Un processo che ha provocato la mobilitazione della stampa e di molti attivisti che ieri erano davanti a Fort Meade a chiedere la liberazione del loro eroe. Un processo nel quale c’è ben poco da dimostrare sul piano dei fatti, visto che Manning ha ammesso le sue responsabilità: davanti alla Corte si gioca tutto sulla valutazione della gravità dei crimini commessi. L’imputato, nell’ammettere le sue colpe, aveva offerto di dichiararsi colpevole per i 10 capi d’imputazione meno gravi: sarebbe finito in galera per 15 o 20 anni al massimo. Ma per il governo americano, che proprio dal caso Wikileaks ha cominciato ad alzare la guardia sulla cosiddetta «minaccia interna» questo non era sufficiente: la pubblica accusa vuole la condanna per alto tradimento e l’ergastolo (per la precisione rischia oltre 150 anni).
Il caso, la più grande fuga di notizie segrete della storia, tre anni fa creò tempeste diplomatiche a raffica, ma mise a nudo anche gravi errori dei militari. Fecero scalpore i filmati di alcuni attacchi aerei che provocarono molti morti tra i civili in Iraq. Vennero fuori molti cablogrammi coi nomi delle persone che in Iraq e Afghanistan collaboravano con le forze americane. Fu pubblicato di tutto: dal presidente dello Yemen che aveva segretamente autorizzato gli attacchi degli aerei-robot della Cia sul suo territorio da lui ufficialmente condannati, ai giudizi critici su Silvio Berlusconi dati da vari esponenti italiani (compresi alcuni suoi collaboratori) e da diplomatici americani che, all’ambasciata Usa di Roma, credevano di parlare in assoluta riservatezza.
Fino a poco tempo fa, a parte un pugno di attivisti pacifisti, a sostenere l’innocenza di Manning erano veramente in pochi. Anche per questo, probabilmente, il governo Usa ha scelto la linea dura. Ma l’equiparazione fatta dall’accusa tra pubblicazione di informazione segrete su Internet e collaborazione col nemico ha assunto un sapore diverso e ben più allarmante per i giornalisti in queste ultime settimane, man mano che venivano fuori le storie delle indagini segrete ordinate dal ministro della giustizia Eric Holder nei confronti di alcuni dei principali media del Paese (dall’agenzia di stampa Associated Press alla rete televisiva Fox) accusati di aver pubblicato notizie che dovevano essere segrete e che hanno messo in pericolo soldati e agenti americani in varie parti del mondo.

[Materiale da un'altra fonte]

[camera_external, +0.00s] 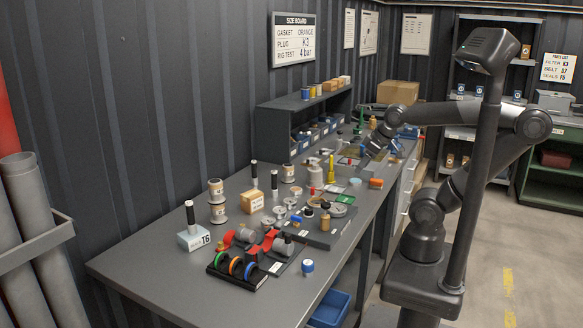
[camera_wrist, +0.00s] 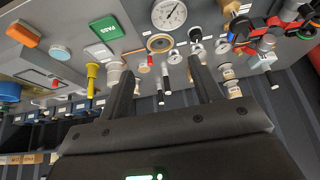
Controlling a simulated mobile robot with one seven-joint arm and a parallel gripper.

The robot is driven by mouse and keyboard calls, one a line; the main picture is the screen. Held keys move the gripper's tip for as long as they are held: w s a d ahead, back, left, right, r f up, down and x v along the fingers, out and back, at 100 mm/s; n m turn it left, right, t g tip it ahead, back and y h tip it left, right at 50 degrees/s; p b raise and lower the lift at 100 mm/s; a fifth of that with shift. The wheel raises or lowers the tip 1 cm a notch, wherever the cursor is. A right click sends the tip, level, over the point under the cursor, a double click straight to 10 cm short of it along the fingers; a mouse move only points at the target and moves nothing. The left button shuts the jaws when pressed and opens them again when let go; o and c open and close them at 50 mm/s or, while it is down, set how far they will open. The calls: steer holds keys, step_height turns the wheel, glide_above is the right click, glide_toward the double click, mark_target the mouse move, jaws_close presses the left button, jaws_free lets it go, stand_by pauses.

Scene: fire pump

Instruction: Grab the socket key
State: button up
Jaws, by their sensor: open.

Un caso che ha portato a una generale sollevazione della stampa che non ha contestato la possibile gravità di qualche fatto specifico, ma accusa il governo Obama di aver reagito in un modo eccessivo che compromette l’operatività di alcune delle più importanti organizzazioni giornalistiche del Paese e che può, in prospettiva limitare la libertà di stampa. Così, inaspettatamente, il processo al soldato Manning è diventato, almeno in parte, anche il terreno sul quale si gioca un pezzetto di una nuova e imprevista battaglia per la libertà di stampa.